No. 2 is, actually, I run a fairly significant Infrastructure-as-a-Service business for our research and development business users. So, these are the people that are really building the software that BMC delivers to our customers. And we operate about three major data centers, and that consists of around 30,000 virtual machines/servers that are R&D grade, basically self-serve and get what assets they need when they need it. It’s all done throughout our cloud management platform of CLM.
And then, lastly is what we call Customer Zero, and that’s essentially – we use every one of our products internally, so we work hand-in-hand with our research and development organization to provide real-time feedback, both on alpha and beta bits, and, alternately, general availability bits associated to products that we offer to our customers. We also do meet with customers occasionally and just talk about our digital transformation, what we’ve done, how we’ve used our products, and just overall strategy and vision.
Allison: Can you comment on any challenges and maybe unexpected positives that you have found as you guys have gone down the SaaS road?
Scott: Well, you’re basically migrating business systems out of your traditional data center and using Software-as-a-Service providers, whoever they may be, whether it’s Salesforce or Okta or the other two or three dozen that we have within our portfolio. And what that causes you to do is really more of an integration process, versus the spoke new development or integrating or customizing on-premise software.
So, really it changes the game from having to develop software to more integration and orchestration of all these different systems interacting. Now, ultimately, the data has to come back here—we are looking at Software-as-a-Service BI platforms right now—but in order to really harvest and mine all the information across all of these different business systems, you have to bring all of that in and have a very powerful business intelligence platform in which to derive business value and understand what’s going on within the business.
Allison: How do you balance the time you spend between running the business and optimizing that and then the reinvention piece? How do you decide how to spend your time and your resources?

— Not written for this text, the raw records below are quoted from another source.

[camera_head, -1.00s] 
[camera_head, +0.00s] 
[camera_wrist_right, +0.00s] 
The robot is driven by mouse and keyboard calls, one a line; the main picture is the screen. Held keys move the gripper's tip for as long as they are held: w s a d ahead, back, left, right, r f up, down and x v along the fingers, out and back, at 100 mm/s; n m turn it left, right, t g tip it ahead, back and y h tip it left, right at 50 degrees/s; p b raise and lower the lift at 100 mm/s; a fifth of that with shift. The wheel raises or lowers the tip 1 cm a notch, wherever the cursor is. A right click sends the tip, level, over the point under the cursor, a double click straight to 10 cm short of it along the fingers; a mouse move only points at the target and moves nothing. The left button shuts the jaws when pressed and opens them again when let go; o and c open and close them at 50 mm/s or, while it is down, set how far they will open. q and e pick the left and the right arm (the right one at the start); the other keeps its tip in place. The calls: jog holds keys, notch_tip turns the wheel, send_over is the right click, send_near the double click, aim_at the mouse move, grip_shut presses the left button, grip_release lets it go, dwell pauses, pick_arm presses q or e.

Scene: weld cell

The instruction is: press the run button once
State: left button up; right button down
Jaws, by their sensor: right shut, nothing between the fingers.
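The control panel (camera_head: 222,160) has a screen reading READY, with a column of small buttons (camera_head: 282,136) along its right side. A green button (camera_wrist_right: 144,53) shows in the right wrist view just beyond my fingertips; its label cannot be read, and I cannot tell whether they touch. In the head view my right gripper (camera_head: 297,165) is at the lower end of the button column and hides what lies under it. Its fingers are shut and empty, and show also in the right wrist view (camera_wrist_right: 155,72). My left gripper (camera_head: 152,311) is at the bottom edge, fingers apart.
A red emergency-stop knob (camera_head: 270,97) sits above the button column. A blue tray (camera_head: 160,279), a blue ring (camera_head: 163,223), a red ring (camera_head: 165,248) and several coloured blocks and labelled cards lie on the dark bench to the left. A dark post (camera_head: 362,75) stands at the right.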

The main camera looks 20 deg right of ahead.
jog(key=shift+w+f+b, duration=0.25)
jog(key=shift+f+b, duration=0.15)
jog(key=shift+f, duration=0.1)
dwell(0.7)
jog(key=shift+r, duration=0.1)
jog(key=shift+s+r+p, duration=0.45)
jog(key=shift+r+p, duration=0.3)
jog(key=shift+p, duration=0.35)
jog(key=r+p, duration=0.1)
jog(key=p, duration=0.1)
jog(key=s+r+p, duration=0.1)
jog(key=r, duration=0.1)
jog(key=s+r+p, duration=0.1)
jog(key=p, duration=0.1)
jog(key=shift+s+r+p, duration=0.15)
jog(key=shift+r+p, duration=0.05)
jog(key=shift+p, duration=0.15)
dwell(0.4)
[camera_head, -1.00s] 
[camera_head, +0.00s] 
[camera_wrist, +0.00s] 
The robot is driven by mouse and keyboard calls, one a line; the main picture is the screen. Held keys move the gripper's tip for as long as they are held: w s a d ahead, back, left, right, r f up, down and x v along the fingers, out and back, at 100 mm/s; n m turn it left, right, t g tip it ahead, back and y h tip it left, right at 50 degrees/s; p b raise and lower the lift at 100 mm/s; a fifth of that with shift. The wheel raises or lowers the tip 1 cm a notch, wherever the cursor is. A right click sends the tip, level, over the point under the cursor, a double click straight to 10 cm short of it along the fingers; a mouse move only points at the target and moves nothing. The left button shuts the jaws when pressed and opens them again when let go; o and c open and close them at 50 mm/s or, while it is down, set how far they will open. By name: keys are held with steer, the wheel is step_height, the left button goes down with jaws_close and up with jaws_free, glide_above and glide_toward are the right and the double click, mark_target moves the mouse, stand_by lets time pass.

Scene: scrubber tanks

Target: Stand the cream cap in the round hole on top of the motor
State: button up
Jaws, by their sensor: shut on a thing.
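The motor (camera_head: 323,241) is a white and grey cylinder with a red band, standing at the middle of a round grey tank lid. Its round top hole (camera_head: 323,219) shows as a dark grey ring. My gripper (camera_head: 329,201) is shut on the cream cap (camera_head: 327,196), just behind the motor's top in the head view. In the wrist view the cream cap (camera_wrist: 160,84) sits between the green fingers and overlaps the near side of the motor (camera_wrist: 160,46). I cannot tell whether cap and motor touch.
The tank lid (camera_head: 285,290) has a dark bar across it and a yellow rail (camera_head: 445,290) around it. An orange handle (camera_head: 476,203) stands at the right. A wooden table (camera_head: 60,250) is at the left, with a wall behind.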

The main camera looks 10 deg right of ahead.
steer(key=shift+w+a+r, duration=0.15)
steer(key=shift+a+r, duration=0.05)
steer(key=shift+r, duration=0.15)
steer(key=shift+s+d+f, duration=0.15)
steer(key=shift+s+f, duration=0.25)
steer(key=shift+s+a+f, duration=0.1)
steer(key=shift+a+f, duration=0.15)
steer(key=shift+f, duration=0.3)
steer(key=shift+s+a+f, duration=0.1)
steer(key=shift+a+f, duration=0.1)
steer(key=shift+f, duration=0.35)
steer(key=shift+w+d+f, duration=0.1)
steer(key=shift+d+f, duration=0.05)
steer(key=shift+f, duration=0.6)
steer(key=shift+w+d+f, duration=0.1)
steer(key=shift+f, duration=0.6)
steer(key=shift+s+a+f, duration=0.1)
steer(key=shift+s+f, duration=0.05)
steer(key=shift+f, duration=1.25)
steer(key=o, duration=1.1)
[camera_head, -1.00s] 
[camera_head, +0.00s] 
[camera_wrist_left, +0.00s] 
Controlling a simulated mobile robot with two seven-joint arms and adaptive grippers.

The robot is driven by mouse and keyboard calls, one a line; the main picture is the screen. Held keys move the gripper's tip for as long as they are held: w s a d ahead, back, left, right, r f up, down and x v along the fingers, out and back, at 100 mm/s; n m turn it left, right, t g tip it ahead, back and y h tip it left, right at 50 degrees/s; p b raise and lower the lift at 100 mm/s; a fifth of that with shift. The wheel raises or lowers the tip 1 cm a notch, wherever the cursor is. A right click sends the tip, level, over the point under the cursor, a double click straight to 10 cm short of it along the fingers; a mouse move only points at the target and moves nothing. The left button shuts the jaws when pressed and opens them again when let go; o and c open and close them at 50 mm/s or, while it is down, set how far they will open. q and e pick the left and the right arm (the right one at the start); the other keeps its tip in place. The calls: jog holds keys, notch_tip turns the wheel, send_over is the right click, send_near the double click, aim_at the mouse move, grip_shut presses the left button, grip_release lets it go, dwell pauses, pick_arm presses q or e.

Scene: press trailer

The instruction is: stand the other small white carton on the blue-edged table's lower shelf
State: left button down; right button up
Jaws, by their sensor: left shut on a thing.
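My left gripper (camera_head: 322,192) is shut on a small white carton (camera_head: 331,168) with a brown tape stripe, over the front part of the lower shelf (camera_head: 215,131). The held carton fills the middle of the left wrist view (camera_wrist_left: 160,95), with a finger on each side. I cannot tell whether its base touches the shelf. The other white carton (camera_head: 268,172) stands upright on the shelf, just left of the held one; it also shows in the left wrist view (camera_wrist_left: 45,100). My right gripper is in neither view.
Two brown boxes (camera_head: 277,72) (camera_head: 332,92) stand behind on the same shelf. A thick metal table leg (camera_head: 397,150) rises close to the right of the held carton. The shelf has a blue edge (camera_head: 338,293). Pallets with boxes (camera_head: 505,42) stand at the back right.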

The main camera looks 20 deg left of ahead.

Scott: We try to make sure there’s not the sort of bifurcated organization in which people are relegated to money, and some people get to play with all the really cool new toys. We’ve tried to really spread that out across the entire workforce within BMC IT and give people the ability to go and understand these new technologies and be part of both the run and the reinvent. Because I think it’s so important to have that historical view as well as a view towards the future.
So, we don’t split up the organization; we do not have two different levels of IT that some that have the run business and some that have the cool new reinvent. And it’s really a balancing act. You have to make sure that you’re keeping the lights on, for sure, but we try to give that opportunity to all of our different employees. I would say that, overall, we’re probably about 50/50 right now as far as run and reinvent, so, really, regarding terms to mode 1 versus mode 2.
Allison: How does that work for you as far as a research and culture standpoint? Do people embrace that, or some been stand-out stars?
Scott: Probably the most positive aspect of that is the employee retention rate – and understand that we have about 60 percent+ of our employee base in India, which typically has about a 12 percent attrition rate. So, when you look at BMC IT, we’re in the 8-9 percent worldwide attrition rate, which is really world-class, as far as when you have a worldwide IT organization through the Americas and Europe, as well as Asia-Pacific.
Which, that’s very important, and giving people the opportunities to work on cutting-edge technologies and understanding how everything comes together is so important. We try to sort of lead the way with innovative new technologies that we put into our various business systems and infrastructure and data centers, etc., but that’s something that we’re very proud of and something that I think keeps all of our people excited with regards to really learning new, high-tech technologies.
Allison: What advice would you give for folks who are trying to maybe navigate their way through cloud adoption or some of those other pieces?
Scott: We really started our transformation journey about seven years ago, and that started with really what we call consolidating in place. We had 36 labs and data centers, just a lot of M&A over the years that was never really rationalized with regards to the data center and lab footprints. We essentially rebuilt our infrastructure with regards to our production business systems, as well as our research and development Infrastructure as a Service, and reduced those 36 down to four major data centers and actually saved a lot of money (millions of dollars) on an annual basis as well. They produced a megawatt of power, so from a green IT perspective, that was a big deal.
So, really, tighten up what you have first. Let’s get everything consolidated and get a really fresh footprint, and then, in parallel, we really had the SaaS-first initiative. And, again, we’ve been on Salesforce for a long time, probably about eight, actually about 10 years now. But, when you consider all of the other Software-as-a-Service platforms that were coming out, we really started migrating more and more of our technologies to Software-as-a-Service-based platforms.
And what that did is it actually gave us the opportunity to have the best of grade, but also have maximum flexibility with regards to our employees’ interaction with our business systems because they were all basically on the public internet.
So, that’s some of the guidance: consolidation in place first, and then really look at the various SaaS platforms that are out there, and then make sure you have a really good vision going towards the future. But if you have chaos or service availability issues or a scrawl through the data center perspective, it’s hard to focus on what’s important, which is really grabbing business value from these various systems.